Margaret Hodge, the chairman of the Commons Public Accounts Committee which oversees the work of the NAO, said she was "angry" at the failure of the DWP to help those who needed it the most. "The Work Programme is absolutely critical to getting people, especially some of the most vulnerable in society, into work and helping to keep them there in the longer term," she said.

"The DWP has not delivered the much needed improved performance on the Work Programme since my committee last examined it in late 2012 and it is very clear to me that it still has a mountain to climb if it is to help those most in need." The Employment Related Services Association (ERSA), representing Work Programme providers, insisted the scheme was working well. It's quite an achievement that performance is the same level as predecessor programmes despite there being less cash in the scheme and a more challenging economic backdrop," said ERSA chief executive Kirsty McHugh .

She said the providers were investing, on average, 60% more on ESA claimants than the NAO report suggested. Unusually, the report was not signed off by the DWP prior to publication on the grounds that it did not reflect its view of "the relevant facts". The department said that no incentive payments had been made so far, and that any future payments would be included in ongoing contract negotiations.

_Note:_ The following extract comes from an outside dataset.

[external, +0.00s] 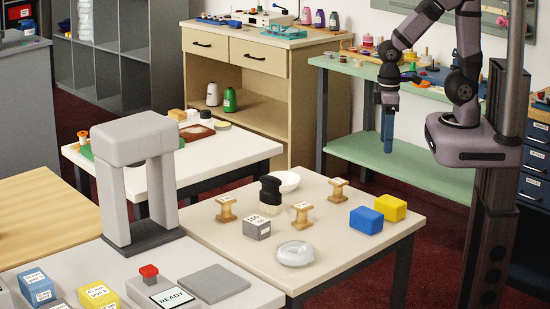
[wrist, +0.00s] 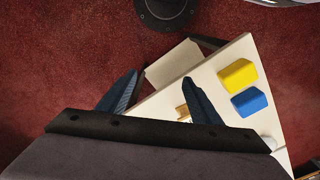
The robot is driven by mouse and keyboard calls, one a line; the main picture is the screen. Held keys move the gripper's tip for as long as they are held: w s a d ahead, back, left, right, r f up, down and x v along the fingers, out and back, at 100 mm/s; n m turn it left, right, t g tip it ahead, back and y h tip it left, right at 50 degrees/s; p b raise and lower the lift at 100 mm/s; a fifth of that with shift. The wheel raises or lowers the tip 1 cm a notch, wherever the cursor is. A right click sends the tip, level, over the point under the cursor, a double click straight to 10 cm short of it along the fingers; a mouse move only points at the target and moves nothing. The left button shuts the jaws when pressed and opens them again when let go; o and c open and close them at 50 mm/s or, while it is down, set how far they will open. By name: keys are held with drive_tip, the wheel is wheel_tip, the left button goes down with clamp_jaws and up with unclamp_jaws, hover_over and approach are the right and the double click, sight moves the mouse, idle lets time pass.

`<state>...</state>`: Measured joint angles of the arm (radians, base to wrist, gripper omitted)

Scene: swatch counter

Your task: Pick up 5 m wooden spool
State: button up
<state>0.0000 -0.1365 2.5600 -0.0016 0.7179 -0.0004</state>
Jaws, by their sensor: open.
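Three wooden spools with pale labels stand on the beige table in the external view: one at the left (external: 227,209), one at the front (external: 301,214) and one at the back right (external: 338,189). Their labels are too small to read, so I cannot tell which is the 5 m one. My gripper (external: 387,135) points down, empty, behind and to the right of the table and well above its level. In the wrist view my gripper (wrist: 160,82) has its blue fingers apart. A bit of one wooden spool (wrist: 183,112) shows beside the right finger, mostly hidden.
The beige table (external: 350,245) also holds a blue block (external: 367,219), a yellow block (external: 391,207), a grey labelled cube (external: 257,227), a black-handled stamp or brush (external: 270,195), a white bowl (external: 287,181) and a clear round dish (external: 295,254). A green shelf unit (external: 425,165) stands behind my gripper.

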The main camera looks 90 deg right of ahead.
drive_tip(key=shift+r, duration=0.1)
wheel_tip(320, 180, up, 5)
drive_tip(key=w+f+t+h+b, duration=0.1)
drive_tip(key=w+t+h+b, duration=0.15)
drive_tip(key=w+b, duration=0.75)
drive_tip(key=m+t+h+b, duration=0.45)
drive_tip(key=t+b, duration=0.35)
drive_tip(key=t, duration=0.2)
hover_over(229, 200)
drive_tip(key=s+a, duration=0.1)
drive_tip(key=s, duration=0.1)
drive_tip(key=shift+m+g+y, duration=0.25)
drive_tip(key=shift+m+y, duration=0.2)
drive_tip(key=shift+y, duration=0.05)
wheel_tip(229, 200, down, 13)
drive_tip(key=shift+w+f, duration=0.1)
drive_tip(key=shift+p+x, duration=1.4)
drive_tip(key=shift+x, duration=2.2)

"The Work Programme is helping more people than any previous employment programme and has already helped half a million people start a job and 300,000 into lasting work," a DWP spokesman said. The NAO says that we've already saved more than £40 million over and above any previous employment programme, and that we'll save £450 million on benefits compared with any scheme that has gone before.

"Even starting in the recession, the Work Programme performed as well as previous schemes, and with performance improving rapidly it's on track to deliver significantly more jobs than previous schemes."